Chinese writing is more of an art form than a medium of communication. Chinese characters are rooted in calligraphy, follow a stroke order, and serve a function. If this sounds complex that is because it is. Luckily, Chinese characters follow a set of rules just like any other written language. These rules are the general, “how to learn Chinese stroke order” guidebook. All one has to do to is follow these rules and stay within the lines. Here are the seven basic rules that can help anyone master Chinese characters.
Many Chinese characters are stacked. This means the strokes stand atop one another vertically. In traditional Chinese writing people read from top to bottom. The characters were arranged in vertical columns and text began at the top right corner. Reading would run straight down and then move to the left. This has changed with modern Chinese.
At present, Chinese writing has gone the way of English and switched to right from left. Chinese characters, however, remain written from top to bottom. This does not apply to every character but the rule of thumb for vertical characters is start at the top and work your way to the bottom. A good example is the character 立 (lì) or “to stand”.
Chinese characters can be written either vertically or horizontally. This depends on whether the character in question has a radical or is stacked horizontally. Horizontal stacking is easy to understand but radicals are one of those funny rules that trip people up.
A Chinese radical accompanies another symbol and either contains its meaning or contains a phonetic component effecting the way the word is pronounced. They can be tougher to spot for people new to the Chinese language but the way to write them is simple. All you have to do is move left to right. You start with the leftmost stroke first and continue all the way until you reach the last stroke on the right. A good example of this “吃 (chī)” which means “to eat”.
Radicals are a good example of where syntax, context, and grammar come into play when writing Chinese characters. Remember, the characters represent actual words and written languages follow rules as well. The place where these rules intersect with stroke order can only be mastered if you understand the language itself.
Many Chinese characters are symmetrical in nature. When you encounter a symmetrical character start with the center stroke first. Once done move from left to right as you would writing a horizontal character. A good thing to observe is that symmetrical characters are very simple in nature with strokes spaced apart. A great example is “小(xiǎo)” which means “small”.
Vertical strokes always take a back seat to horizontal strokes. So if you encounter a symbol like “十(shí)” which means “ten” you start with the horizontal slash first and finish with the vertical. This does not stack with other rules, however, so if you are writing a vertical character you still go from top to bottom. It does not matter if the strokes are horizontal or vertical you start with the tippy top just the same. Rule 4 only applies to specific characters like “十(shí)”.
You first have to make the box before you fill it up. A character like 日(rì) which means “sun” has a frame that contains filling. When writing the character you start by making the frame first and then go for the filling.
日(rì) and 回(huí) which means “to return” both utilize closed frames. The basic rule for closed frame characters is that the filling goes in before the closing stroke. You follow rule 5 and build the from first followed by the filling and then box the filling in last. In many cases, the order of strokes keep the character from becoming muddled. This allows the insides and the closing stroke to maintain space so they do not bleed together.

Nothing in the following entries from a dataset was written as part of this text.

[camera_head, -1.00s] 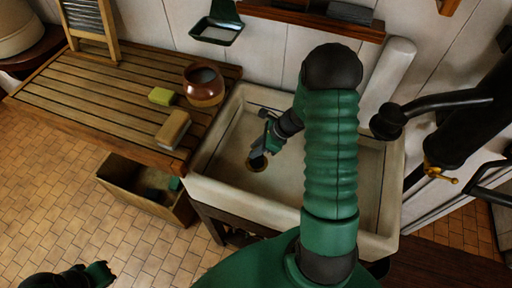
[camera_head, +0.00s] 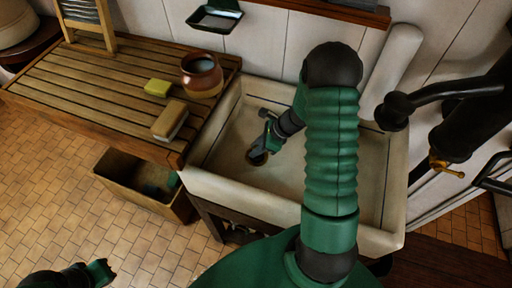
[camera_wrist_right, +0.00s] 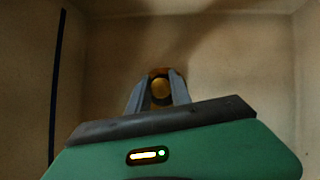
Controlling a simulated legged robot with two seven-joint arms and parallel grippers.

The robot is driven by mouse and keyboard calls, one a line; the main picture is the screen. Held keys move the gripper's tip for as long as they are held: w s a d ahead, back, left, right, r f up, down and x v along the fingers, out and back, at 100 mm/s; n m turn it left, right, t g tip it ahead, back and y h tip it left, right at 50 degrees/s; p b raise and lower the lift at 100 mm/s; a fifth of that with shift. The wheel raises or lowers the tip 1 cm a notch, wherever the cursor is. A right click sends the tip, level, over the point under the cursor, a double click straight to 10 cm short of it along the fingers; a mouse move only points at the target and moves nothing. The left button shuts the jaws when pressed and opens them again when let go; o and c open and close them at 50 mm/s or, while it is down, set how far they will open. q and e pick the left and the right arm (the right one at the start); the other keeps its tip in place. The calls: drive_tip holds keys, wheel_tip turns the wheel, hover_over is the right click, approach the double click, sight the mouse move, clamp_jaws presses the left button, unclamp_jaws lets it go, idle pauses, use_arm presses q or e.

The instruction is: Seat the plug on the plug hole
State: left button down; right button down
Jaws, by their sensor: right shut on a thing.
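My right gripper (camera_head: 263,150) reaches down into the white sink (camera_head: 226,180), close over the plug hole (camera_head: 255,161) in its floor. In the right wrist view its two grey fingers (camera_wrist_right: 159,95) are shut on the plug (camera_wrist_right: 160,88), which shows as a yellowish round piece with dark parts around it. The plug is at or just above the hole; I cannot tell whether it is seated. In the head view the fingers and wrist largely hide it. My left gripper (camera_head: 103,272) is at the lower left, away from the sink, with its fingertips apart and nothing between them.
A wooden box (camera_head: 145,186) is below. Dark taps (camera_head: 440,103) stand at the right.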

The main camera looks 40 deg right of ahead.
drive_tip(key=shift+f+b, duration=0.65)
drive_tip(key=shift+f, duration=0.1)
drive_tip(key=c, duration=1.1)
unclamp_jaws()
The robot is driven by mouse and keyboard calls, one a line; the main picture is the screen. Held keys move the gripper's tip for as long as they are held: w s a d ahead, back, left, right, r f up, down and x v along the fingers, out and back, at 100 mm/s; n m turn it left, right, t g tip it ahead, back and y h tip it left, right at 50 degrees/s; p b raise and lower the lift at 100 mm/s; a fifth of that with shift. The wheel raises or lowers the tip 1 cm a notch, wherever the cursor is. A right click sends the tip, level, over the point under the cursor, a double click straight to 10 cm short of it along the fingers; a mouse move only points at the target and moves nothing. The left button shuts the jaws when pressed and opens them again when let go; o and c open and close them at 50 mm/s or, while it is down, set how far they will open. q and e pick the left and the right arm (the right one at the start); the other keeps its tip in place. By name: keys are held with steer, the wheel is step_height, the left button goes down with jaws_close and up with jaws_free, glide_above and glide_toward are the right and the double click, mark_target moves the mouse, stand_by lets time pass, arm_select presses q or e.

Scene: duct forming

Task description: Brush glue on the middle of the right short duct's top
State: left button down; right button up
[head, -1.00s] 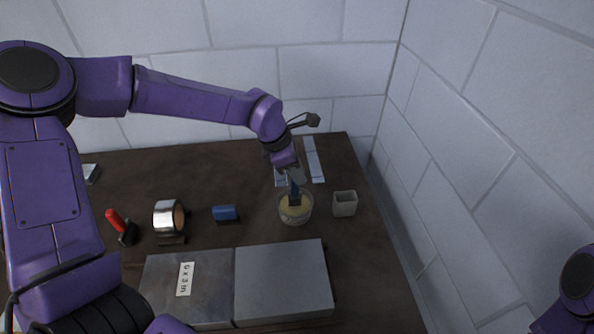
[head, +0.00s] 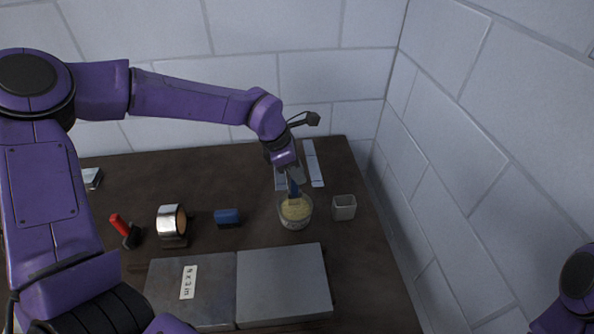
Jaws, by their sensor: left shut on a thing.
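The right short duct (head: 284,285) is a plain grey box at the front of the table. The left duct (head: 215,290) lies directly beside it and bears a white label with writing. My left gripper (head: 292,178) is shut on a blue-handled brush (head: 293,188) at the glue pot. The brush points down into the clear pot of yellowish glue (head: 296,213), and its bristles are hidden in the glue. The gripper is behind the right duct, well apart from it. My right gripper is out of view; only part of that arm shows at the lower right.
A small grey square cup (head: 344,207) stands right of the pot. A blue block-like thing (head: 227,217), a silver tape roll (head: 172,221) and a red-handled tool (head: 124,229) stand to the left. Pale strips (head: 313,163) lie behind. Walls (head: 465,150) close the back and right.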

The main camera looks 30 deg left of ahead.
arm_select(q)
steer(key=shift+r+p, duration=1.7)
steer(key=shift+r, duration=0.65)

Many symbols contain strokes that cross over other strokes. As with rule number 6 such crossing strokes are written last. This prevents the symbol from becoming muddled. The crossing strokes are always vertical so in the symbol 半 (bàn), which means “half” the center vertical stroke would be written last.
Following rule 4 horizontal precedes vertical so the horizontal strokes will always be written first. This is why the crossing stroke is always considered to be vertical. There are exceptions to this rule and others. The English language is not the only written form to suffer confusing circumnavigation to rules like “i” before “e” except after “c”. As this is a basic guide such exceptions will be left for when you have a more firm grasp on the language.
In addition to the seven rules Chinese characters can be mastered by following some general tips. First, remember that strokes will always be written from left to right. It does matter what order the strokes fall you will always start on the left of the stroke and move right. Secondly, stroke order is by design and following these rules ensure that characters will be written legibly. Writing a character in the wrong order risks muddling the symbol up to the point that it is ineligible.
Stroke order only teaches the logistics of writing Chinese characters but to truly understand them you have to understand the language. Learning Chinese vocabulary is paramount to mastering Chinese characters. If you do not understand the meaning behind the characters it makes application that much harder. Especially in regards to exceptions to the rule. So the final step in how to learn Chinese stroke order is s owning the language the characters speak.
Exceptions to general rules are made in the sake of syntax. Understanding Chinese vocabulary is also a study of context. If you know the context of the words you can understand their use in common speech. This allows you to understand why rules are bypassed and when exceptions need to be applied.